DIRECTIONS FOR THIS TASK ->
The lines to print start at the one containing "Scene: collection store" and end at the one containing "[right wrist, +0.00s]"; print them exactly, ends included, and only them.

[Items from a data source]
============================================================
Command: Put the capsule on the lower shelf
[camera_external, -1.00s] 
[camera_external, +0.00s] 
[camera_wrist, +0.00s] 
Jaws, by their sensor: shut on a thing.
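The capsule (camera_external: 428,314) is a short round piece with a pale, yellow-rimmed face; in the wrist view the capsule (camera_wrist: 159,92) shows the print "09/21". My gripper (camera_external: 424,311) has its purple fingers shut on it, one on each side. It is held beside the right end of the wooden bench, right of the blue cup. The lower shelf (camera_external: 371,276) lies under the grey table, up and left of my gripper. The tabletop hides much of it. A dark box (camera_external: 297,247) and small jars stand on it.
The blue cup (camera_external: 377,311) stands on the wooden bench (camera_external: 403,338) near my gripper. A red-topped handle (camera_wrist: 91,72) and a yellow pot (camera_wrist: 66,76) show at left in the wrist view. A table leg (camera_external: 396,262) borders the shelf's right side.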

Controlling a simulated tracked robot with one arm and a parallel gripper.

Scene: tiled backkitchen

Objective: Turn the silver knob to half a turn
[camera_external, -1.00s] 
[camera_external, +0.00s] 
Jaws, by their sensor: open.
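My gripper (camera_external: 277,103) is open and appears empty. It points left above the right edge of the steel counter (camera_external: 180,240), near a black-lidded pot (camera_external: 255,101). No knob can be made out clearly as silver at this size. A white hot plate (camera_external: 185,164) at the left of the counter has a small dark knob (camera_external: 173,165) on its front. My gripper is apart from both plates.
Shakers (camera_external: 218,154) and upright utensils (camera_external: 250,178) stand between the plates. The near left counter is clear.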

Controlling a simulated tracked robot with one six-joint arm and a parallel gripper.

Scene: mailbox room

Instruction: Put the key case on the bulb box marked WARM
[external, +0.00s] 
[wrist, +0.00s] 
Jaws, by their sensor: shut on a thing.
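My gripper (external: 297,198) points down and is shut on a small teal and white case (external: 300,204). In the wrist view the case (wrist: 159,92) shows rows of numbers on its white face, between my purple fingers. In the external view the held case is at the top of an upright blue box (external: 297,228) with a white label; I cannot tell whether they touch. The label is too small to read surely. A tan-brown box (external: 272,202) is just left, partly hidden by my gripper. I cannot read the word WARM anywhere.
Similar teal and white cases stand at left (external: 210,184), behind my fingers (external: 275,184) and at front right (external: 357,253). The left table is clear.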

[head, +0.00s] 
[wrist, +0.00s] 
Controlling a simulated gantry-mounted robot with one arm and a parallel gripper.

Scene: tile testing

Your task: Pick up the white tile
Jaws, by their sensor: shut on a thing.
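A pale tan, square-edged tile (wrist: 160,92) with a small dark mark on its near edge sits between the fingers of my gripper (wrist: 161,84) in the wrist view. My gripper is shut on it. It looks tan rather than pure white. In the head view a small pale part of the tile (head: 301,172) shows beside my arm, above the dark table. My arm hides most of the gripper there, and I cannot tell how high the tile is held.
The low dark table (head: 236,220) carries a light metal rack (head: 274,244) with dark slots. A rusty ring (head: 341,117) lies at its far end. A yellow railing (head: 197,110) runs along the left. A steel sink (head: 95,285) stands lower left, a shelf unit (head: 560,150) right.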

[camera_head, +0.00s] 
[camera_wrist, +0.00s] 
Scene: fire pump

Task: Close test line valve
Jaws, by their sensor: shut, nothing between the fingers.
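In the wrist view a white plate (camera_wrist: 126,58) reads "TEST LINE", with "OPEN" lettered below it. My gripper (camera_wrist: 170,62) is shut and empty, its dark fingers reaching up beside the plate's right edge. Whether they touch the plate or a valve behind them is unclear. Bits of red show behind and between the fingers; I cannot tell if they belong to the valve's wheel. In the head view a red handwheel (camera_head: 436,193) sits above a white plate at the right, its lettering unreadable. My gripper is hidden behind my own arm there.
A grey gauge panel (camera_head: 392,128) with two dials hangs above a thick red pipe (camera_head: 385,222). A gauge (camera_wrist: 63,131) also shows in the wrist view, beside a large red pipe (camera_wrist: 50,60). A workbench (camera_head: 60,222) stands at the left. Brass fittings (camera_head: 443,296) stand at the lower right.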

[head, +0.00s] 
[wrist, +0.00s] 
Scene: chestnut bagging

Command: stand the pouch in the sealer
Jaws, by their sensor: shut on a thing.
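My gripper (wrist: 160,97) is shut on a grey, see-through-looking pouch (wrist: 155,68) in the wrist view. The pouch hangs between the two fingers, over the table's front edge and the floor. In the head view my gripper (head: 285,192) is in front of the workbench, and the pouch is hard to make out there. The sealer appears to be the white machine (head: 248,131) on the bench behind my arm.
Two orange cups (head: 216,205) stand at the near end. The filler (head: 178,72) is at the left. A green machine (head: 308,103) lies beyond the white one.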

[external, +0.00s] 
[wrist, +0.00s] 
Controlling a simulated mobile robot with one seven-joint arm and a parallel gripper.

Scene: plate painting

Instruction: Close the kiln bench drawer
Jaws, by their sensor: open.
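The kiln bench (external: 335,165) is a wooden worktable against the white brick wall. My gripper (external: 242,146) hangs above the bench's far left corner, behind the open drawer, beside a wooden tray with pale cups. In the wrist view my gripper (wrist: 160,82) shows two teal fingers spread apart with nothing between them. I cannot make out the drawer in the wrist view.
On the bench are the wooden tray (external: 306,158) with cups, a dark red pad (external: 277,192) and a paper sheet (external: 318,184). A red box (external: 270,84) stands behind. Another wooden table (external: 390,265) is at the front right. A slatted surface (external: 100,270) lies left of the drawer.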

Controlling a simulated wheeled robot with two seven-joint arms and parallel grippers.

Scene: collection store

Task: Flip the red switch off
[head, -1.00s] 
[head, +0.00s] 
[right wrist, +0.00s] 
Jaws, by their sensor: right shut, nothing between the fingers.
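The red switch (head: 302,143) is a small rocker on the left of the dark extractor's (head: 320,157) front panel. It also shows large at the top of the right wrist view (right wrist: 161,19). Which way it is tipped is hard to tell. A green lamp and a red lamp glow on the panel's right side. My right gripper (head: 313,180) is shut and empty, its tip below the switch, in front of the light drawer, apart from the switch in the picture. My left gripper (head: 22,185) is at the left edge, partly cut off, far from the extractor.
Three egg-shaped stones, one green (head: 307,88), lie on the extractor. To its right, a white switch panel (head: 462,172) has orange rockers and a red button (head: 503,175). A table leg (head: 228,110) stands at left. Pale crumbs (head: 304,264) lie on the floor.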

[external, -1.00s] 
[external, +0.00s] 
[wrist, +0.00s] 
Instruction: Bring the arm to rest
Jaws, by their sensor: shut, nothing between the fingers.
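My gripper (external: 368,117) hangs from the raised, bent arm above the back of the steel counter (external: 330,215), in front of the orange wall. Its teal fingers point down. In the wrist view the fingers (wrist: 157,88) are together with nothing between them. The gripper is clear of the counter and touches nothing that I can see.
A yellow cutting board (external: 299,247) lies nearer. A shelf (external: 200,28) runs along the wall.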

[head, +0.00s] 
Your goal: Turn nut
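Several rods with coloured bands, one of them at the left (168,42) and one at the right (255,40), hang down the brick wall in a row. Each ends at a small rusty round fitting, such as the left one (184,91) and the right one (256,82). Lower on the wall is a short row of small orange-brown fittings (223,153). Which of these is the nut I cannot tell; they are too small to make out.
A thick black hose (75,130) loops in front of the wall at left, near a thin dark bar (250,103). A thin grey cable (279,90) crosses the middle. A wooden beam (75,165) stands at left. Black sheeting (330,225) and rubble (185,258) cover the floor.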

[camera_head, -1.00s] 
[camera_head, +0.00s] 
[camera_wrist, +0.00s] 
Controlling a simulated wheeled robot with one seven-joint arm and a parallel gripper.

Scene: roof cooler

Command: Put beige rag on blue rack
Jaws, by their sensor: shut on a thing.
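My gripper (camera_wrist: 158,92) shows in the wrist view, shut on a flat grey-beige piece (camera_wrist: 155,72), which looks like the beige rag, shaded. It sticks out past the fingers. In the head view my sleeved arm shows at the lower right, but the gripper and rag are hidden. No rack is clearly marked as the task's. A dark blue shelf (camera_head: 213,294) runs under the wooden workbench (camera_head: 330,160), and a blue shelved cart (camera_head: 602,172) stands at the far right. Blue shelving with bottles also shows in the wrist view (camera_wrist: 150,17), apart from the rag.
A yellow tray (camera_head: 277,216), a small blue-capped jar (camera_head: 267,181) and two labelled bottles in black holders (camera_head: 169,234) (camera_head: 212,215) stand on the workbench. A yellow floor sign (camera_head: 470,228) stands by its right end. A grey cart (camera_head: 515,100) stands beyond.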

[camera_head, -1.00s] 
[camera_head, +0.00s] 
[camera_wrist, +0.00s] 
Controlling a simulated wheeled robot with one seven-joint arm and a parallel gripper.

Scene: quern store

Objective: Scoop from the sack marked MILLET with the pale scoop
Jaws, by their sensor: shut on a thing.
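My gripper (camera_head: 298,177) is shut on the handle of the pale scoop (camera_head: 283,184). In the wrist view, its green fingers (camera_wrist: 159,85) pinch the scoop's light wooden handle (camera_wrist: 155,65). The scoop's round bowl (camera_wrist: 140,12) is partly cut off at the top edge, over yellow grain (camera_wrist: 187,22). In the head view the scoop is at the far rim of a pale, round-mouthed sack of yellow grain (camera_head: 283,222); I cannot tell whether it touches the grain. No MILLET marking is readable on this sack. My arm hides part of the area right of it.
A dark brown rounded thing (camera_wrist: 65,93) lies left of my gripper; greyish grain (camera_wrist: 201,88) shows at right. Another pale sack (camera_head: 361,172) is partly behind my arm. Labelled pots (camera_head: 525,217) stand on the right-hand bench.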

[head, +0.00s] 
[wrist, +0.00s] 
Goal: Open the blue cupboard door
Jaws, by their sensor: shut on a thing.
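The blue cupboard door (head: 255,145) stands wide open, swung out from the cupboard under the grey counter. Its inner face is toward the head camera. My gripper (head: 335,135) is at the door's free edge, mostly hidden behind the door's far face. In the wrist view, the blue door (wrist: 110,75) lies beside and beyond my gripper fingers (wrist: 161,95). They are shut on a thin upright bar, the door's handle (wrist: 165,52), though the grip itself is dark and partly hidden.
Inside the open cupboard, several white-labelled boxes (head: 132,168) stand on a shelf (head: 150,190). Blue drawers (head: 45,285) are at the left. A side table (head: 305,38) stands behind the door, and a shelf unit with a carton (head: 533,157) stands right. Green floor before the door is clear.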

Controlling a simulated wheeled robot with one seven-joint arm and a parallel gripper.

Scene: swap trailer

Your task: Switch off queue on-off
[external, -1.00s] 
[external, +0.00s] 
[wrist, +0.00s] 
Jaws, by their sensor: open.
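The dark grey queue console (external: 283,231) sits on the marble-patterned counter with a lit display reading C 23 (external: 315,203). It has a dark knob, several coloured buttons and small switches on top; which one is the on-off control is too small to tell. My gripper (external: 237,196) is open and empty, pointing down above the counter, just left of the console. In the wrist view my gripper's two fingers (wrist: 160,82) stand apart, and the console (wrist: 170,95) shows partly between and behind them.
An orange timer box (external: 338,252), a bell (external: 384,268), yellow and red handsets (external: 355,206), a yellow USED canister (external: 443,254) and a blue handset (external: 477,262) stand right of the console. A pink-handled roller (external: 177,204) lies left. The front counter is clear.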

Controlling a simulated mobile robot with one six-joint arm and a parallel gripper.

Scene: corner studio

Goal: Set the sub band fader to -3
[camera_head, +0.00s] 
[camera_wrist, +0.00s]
============================================================
EXERCISE SOLUTION ->
Scene: collection store

Task: Flip the red switch off
[head, -1.00s] 
[head, +0.00s] 
[right wrist, +0.00s] 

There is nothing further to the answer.